Note: this blog entry is posted against my will
So, a week or two ago I tried introducing some stimulating conversation over dinner.
"I think we should go off the grid one of these days. I called [friend in Logan, UT] a few days ago, and now I'm getting Logan ads on my e-mail. Ad companies are spying on us," I said.
Damon said, "I thought only the government spied on us."
I said, "I guess everyone does."
Claire, strong advocate of precision in speech, asked, "Everyone?"
"Yes, everyone," I replied, suddenly remembering something I'd found in the basement that morning. "Even my own kids. I found a notebook today about you kids spying on me and Dad!" Unfortunately, I'd been running late for my institute class and hadn't read past the title ('Spying on Mom and Dad,' or something like that). If I had, I never would have brought it up, and this whole disaster could have been avoided.
"Really?" asked Jake. "What's in the notebook?"
"Mom picking her nose!" announced Anne.
"WHAT?!" I said, as everyone practically rolled on the floor laughing.
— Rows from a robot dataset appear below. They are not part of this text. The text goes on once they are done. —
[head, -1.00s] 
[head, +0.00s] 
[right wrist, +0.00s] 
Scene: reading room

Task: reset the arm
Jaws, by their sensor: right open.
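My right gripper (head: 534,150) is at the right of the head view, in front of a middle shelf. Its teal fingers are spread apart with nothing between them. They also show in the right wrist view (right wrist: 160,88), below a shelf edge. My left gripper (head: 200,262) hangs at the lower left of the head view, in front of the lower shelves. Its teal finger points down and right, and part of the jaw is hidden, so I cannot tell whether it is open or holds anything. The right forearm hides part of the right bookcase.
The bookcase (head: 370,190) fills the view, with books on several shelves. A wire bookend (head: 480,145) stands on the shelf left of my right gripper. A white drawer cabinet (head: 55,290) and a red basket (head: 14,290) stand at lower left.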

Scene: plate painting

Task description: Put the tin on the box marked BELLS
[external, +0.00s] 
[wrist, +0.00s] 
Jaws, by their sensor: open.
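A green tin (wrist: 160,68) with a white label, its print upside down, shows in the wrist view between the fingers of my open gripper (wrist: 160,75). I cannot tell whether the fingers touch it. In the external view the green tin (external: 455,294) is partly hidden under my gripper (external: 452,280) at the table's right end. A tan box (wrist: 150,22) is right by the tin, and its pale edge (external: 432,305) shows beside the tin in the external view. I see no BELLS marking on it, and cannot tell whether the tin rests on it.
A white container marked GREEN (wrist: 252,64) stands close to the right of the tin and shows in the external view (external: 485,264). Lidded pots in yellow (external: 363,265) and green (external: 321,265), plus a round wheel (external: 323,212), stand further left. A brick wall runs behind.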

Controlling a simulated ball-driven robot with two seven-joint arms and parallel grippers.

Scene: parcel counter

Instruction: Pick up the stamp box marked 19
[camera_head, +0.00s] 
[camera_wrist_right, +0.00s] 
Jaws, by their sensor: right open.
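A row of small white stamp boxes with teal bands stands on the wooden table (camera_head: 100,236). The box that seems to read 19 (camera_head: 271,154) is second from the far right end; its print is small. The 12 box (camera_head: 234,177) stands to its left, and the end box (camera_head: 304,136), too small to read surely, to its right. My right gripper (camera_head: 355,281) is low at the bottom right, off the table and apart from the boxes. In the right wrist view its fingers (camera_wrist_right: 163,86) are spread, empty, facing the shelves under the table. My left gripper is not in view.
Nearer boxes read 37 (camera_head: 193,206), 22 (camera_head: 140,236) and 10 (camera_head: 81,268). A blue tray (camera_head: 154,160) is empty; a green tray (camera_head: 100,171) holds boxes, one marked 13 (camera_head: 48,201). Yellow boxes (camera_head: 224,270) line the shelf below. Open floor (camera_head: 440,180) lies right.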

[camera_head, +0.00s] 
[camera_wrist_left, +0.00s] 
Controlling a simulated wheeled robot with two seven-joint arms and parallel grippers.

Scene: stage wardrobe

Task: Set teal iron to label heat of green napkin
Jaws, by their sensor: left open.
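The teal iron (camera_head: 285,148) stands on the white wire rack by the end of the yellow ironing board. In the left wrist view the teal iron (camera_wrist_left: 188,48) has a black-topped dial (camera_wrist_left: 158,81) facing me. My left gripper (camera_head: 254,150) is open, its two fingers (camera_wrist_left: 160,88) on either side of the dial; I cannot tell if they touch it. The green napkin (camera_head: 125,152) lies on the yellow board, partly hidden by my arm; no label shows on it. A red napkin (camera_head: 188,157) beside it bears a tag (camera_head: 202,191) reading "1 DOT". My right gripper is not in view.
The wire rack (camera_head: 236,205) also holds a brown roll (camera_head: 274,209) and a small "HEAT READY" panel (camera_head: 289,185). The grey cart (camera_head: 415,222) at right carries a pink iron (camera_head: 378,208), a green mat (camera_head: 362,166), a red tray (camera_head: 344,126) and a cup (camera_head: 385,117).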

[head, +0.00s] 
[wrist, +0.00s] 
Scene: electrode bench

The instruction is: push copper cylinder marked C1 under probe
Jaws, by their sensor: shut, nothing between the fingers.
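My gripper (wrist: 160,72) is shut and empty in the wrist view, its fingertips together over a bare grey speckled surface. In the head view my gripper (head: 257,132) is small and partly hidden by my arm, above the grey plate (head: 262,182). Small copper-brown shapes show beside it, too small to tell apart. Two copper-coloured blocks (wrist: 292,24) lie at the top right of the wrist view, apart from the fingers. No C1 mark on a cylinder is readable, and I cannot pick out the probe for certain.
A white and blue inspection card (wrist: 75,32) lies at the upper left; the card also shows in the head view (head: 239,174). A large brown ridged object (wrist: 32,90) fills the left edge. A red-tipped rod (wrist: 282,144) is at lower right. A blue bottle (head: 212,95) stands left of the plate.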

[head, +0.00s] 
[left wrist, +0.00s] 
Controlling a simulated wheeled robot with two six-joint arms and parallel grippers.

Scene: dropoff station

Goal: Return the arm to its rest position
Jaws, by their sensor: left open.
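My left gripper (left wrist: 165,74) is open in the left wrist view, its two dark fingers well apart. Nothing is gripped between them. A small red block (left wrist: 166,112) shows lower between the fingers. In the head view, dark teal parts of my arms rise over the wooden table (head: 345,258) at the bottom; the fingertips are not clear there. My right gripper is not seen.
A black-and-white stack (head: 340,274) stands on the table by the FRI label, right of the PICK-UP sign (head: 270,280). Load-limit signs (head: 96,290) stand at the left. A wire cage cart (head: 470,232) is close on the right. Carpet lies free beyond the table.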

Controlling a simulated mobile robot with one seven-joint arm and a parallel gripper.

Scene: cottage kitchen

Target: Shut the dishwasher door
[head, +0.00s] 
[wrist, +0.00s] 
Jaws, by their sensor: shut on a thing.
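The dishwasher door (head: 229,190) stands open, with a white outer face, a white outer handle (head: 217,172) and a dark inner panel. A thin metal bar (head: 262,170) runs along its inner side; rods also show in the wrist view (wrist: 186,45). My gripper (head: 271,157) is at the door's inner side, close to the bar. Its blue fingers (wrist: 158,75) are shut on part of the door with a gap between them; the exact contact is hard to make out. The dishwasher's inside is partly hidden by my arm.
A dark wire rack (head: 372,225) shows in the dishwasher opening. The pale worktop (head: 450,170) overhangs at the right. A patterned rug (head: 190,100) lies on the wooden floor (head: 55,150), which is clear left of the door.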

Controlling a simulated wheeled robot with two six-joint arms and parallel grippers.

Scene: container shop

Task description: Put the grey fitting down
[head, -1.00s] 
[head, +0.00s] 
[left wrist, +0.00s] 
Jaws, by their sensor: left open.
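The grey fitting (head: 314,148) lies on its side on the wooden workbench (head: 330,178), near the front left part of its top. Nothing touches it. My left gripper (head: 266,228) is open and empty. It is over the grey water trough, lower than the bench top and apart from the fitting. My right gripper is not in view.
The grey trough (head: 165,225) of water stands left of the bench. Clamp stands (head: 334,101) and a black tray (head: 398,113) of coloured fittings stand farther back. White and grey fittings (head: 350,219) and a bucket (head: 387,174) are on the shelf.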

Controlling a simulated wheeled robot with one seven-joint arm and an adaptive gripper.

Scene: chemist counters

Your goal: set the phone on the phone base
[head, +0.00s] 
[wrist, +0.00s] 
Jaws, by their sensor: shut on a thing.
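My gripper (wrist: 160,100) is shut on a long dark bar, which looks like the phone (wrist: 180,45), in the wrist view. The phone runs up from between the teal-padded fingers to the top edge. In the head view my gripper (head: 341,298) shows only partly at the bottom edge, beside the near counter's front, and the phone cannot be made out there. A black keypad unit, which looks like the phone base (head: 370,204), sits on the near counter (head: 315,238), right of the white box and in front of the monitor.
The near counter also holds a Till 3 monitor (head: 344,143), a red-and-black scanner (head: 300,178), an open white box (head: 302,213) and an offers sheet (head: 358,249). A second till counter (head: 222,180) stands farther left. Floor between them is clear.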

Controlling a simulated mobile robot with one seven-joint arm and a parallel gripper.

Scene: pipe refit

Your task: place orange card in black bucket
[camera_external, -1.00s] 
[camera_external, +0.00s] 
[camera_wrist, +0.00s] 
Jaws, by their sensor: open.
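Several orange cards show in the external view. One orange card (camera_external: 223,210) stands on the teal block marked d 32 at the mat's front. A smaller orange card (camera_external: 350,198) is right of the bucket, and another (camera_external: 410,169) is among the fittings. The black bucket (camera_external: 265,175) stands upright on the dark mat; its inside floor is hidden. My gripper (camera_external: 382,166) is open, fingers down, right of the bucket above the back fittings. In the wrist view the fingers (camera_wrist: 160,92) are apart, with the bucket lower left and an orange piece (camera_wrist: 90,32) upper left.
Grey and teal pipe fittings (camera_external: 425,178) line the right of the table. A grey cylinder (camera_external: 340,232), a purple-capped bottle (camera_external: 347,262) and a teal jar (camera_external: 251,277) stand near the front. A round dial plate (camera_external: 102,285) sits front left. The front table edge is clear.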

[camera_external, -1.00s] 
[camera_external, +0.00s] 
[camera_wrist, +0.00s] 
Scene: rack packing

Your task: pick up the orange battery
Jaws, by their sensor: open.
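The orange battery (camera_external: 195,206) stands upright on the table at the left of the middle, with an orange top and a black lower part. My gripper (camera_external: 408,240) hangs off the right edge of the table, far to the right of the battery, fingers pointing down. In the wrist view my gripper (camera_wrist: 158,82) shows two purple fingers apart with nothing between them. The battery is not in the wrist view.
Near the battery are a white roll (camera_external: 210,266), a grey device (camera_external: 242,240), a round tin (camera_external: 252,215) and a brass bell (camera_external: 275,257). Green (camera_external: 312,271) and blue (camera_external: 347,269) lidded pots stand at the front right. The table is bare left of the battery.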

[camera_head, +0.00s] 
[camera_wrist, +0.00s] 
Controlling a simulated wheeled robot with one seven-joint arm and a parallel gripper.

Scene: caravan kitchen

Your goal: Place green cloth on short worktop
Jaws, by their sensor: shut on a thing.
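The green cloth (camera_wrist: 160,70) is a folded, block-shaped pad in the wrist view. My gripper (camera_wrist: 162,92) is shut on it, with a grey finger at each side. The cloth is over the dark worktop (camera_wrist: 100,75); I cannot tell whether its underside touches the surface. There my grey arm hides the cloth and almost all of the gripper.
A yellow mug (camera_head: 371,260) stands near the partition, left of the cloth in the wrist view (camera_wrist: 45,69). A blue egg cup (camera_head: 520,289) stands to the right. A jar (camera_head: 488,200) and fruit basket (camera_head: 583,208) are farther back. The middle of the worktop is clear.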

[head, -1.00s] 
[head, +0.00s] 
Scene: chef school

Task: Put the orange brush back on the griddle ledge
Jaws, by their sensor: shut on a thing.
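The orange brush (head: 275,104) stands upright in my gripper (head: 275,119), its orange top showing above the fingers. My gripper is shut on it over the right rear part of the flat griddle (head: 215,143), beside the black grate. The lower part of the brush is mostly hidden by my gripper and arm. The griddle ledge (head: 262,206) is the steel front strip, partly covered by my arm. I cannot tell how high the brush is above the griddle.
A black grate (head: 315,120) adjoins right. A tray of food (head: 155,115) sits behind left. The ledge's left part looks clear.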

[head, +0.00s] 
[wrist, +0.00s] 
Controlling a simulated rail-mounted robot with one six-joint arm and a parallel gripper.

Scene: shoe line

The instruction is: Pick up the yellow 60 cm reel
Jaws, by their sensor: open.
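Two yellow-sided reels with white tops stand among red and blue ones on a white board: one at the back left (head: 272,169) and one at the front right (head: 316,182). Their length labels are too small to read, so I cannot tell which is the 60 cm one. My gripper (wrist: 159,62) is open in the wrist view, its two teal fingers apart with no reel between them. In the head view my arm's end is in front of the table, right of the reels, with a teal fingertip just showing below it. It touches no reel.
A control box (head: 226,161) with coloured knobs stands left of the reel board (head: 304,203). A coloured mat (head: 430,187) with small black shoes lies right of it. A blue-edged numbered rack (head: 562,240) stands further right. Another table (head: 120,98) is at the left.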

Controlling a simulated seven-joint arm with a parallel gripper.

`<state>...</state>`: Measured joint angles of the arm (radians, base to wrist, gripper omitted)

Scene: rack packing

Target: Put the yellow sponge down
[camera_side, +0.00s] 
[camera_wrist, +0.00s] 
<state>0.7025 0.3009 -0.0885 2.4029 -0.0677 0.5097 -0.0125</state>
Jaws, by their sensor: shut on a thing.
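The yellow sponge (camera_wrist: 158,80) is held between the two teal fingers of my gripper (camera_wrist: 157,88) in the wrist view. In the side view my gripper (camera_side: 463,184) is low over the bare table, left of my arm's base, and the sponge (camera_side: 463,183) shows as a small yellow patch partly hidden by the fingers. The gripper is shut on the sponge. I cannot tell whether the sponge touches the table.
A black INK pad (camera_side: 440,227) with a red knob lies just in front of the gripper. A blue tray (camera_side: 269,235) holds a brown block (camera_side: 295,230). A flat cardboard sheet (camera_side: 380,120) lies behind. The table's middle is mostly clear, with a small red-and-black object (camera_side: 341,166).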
"Yeah," said Damon. "It says 'Mom feeding the baby, reading a book, and picking her nose.'" Doing all three at the same time suggests an impressive degree of dexterity, don't you think? No? You're just disgusted? I don't blame you.
"Why were you spying on us?" Jake asked.
"So we could figure out the passcode to the ipad."
Jake was having the time of his life. "You should put this on your blog."
"No," I said. "The purpose of my blog is not to humiliate me."
"Why not?" said Damon. "You embarrass us all the time on it."
Which lead to a long No I Don't/Yes You Do argument that only ended when I agreed to blog about me getting caught picking my nose. There. Are you happy, kids?
1 comment:
I'm happy, very happy. This had to be documented!